Though only scarce zircons were obtained from sample MKG, they provide a late Permian (YGC2) to middle-late Triassic (YGC1 and YDG) maximum sedimentation age. In a similar way, provenance is restricted to Permian–Triassic crystals, mainly yielding ages of ca. 260–240 Ma.

Finally, euhedral to subhedral zircons of sample TXRH, characterized by oscillatory zoning, yield a concordia age of 267 ± 2 Ma for the timing of crystallization of the felsic orthogneiss protolith (Fig. 5). In addition, the sample shows significant inheritance of xenocrysts, mainly of ca. 325–270 Ma, 460–420 and 620–580 Ma, with further scattered grains yielding Paleoproterozoic, Tonian, Cryogenian and Paleozoic ages (Supplementary Material 2).

Fig. 5
figure 5

U–Pb concordia age for the orthogneiss of sample TXRH

Lu–Hf isotopes

Coeval detrital zircons of different stratigraphic units and samples show similar Lu–Hf signature, indicating that no major differences are recorded among them. Such similarities are also observed for xenocrysts of the orthogneiss sample TXRH (Fig. 6). Paleoproterozoic and Stenian-early Tonian zircons yield dominantly subchondritic compositions, with εHf below ca. − 4. Though scarce, scattered values between ca. + 6 and − 27 are recorded by late Tonian to Cryogenian crystals. Ediacaran to early Cambrian zircons yield variable compositions between ca. + 7 and − 27 as well. In contrast, the composition of Ordovician to Silurian crystals is almost restricted to subchondritic values between ca. − 4 and − 28.

Fig. 6
figure 6

U–Pb vs. εHf data of studied units. The lower diagram shows a detail of age distribution for zircons < 700 Ma. Data were recalculated considering a constant decay λ 176Lu = 1.867 × 10−11 year−1 (Söderlund et al. 2004) and CHUR values of 176Hf/177Hf = 0.282785 and 176Lu/177Hf = 0.0336 (Bouvier et al. 2008). The red line indicates a crustal array with 176Lu/177Hf = 0.015, typical for a crustal reservoir (e.g., Vervoort and Blichert-Toft 1999)

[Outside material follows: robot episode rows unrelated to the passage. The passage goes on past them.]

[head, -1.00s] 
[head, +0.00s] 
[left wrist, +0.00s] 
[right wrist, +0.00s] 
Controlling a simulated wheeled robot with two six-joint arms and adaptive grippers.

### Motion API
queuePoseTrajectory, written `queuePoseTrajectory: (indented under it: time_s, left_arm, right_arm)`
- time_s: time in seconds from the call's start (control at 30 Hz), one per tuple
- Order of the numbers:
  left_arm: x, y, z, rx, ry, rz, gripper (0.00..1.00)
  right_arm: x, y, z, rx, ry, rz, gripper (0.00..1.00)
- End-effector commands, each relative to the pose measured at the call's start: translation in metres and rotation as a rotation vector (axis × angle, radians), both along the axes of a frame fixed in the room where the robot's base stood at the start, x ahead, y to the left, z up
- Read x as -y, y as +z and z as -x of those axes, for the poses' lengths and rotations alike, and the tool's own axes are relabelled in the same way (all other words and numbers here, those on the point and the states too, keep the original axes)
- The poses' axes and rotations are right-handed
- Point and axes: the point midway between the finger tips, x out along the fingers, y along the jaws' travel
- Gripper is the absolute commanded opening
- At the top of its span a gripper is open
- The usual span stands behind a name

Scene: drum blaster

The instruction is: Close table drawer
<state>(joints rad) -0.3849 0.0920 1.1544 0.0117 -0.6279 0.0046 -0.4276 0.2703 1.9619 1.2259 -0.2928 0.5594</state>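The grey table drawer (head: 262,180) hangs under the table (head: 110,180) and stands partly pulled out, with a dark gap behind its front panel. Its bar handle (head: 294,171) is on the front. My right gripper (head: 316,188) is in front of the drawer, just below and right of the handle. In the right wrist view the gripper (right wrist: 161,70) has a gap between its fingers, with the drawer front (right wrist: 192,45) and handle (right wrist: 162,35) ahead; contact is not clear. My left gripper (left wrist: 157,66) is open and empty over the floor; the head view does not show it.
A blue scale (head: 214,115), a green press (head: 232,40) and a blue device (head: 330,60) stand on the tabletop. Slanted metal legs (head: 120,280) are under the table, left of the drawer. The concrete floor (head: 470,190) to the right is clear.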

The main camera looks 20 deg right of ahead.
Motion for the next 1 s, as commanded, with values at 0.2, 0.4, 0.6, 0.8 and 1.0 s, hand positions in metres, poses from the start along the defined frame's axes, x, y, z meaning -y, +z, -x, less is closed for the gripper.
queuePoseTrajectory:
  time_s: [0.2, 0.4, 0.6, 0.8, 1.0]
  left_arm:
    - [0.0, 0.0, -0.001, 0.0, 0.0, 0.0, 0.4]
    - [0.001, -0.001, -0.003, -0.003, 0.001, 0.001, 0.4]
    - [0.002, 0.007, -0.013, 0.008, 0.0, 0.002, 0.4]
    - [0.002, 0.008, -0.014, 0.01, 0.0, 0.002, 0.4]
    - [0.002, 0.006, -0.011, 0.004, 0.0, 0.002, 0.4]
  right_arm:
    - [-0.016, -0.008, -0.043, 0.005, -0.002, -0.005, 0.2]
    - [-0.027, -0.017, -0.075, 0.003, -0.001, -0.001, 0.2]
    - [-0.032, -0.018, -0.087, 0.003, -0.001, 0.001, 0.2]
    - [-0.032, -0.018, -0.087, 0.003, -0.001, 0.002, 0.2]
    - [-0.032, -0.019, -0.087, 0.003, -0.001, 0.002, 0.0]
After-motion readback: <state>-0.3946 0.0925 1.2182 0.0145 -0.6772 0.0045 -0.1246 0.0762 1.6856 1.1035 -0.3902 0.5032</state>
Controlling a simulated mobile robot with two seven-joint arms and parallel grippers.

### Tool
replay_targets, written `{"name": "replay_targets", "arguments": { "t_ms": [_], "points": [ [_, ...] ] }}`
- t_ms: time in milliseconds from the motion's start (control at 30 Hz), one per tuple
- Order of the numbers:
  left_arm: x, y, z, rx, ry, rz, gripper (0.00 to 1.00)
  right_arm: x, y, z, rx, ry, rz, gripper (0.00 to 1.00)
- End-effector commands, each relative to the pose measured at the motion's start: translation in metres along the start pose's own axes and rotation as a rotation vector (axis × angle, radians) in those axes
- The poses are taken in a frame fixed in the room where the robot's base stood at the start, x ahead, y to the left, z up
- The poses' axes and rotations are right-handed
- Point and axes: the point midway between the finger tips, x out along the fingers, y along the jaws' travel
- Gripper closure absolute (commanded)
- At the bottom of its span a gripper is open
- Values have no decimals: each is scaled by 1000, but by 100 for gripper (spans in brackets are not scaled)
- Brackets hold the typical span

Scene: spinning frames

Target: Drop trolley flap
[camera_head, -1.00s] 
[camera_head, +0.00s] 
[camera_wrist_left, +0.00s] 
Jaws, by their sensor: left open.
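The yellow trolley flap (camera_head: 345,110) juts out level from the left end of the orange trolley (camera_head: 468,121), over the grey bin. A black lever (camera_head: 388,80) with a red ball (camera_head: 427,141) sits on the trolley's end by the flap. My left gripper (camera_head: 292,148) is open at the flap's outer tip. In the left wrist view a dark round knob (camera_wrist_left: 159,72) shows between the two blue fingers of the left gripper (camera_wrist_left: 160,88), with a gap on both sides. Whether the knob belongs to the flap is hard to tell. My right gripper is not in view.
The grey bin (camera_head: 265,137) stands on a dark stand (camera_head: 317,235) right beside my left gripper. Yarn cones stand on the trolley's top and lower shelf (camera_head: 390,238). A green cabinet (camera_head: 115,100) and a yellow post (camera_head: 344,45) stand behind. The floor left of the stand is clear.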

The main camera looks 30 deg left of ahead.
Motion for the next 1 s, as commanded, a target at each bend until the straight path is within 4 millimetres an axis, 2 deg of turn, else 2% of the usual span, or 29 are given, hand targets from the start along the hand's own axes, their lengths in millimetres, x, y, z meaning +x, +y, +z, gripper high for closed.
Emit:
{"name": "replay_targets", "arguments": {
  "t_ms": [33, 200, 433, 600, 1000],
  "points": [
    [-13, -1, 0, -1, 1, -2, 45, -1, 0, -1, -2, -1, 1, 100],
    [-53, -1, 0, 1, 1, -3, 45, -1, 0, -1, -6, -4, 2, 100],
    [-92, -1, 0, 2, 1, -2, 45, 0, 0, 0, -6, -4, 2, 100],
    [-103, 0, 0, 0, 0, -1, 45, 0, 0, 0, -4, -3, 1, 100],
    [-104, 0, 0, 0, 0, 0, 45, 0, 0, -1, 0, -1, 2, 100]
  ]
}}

Carboniferous to very early Permian zircons are dominated by subchondritic compositions, mainly between − 3 and − 11. In contrast, zircons with crystallization ages between the middle Cisuralian (ca. 290 Ma) and the Middle Triassic show a broad compositional spectrum, with εHf between + 4 and − 24. They define an apparent bimodal distribution, with a first group dominated by subchondritic values below ca. − 9 and a second cluster with slightly subchondritic to suprachondritic values between ca. + 4 and − 5. The latter group is mainly recorded by zircons of sample TXQZTG and magmatic crystals of sample TXRH.

Discussion

Age and provenance

Despite minor differences, all studied metasedimentary rocks yielded similar results, with maximum sedimentation ages between the late Permian and the Triassic (Table 1). The Guadalupian maximum sedimentation age of sample KAS is in line with correlations of the Kaserer Formation upper section with Anisian rocks of the Wolfendorn area (Frisch 1975; Veselá et al. 2008). Consequently, a late Permian to early Triassic deposition age is inferred. Even though a Cretaceous age for the Kaserer Formation cannot be completely ruled out, there is no evidence for the suspected Cretaceous age. In contrast to previous proposals (e.g., Frisch 1975; Thiele 1976; Rockenschaub et al. 2003; Schmid et al. 2013), a tectonic contact between the top of the Upper Jurassic Hochstegen Marble and the Kaserer Formation is assumed (Fig. 3), further supported by field evidence, such as different folding styles and local sheared gypsum lenses at the contact (e.g., Steinernes Lamm crest), and a conformal contact with the Middle Triassic carbonates at the Schöberspitz and other locations. In addition, the Late Triassic maximum deposition age for the overlying MSBG sample (Fig. 2) reinforces this interpretation.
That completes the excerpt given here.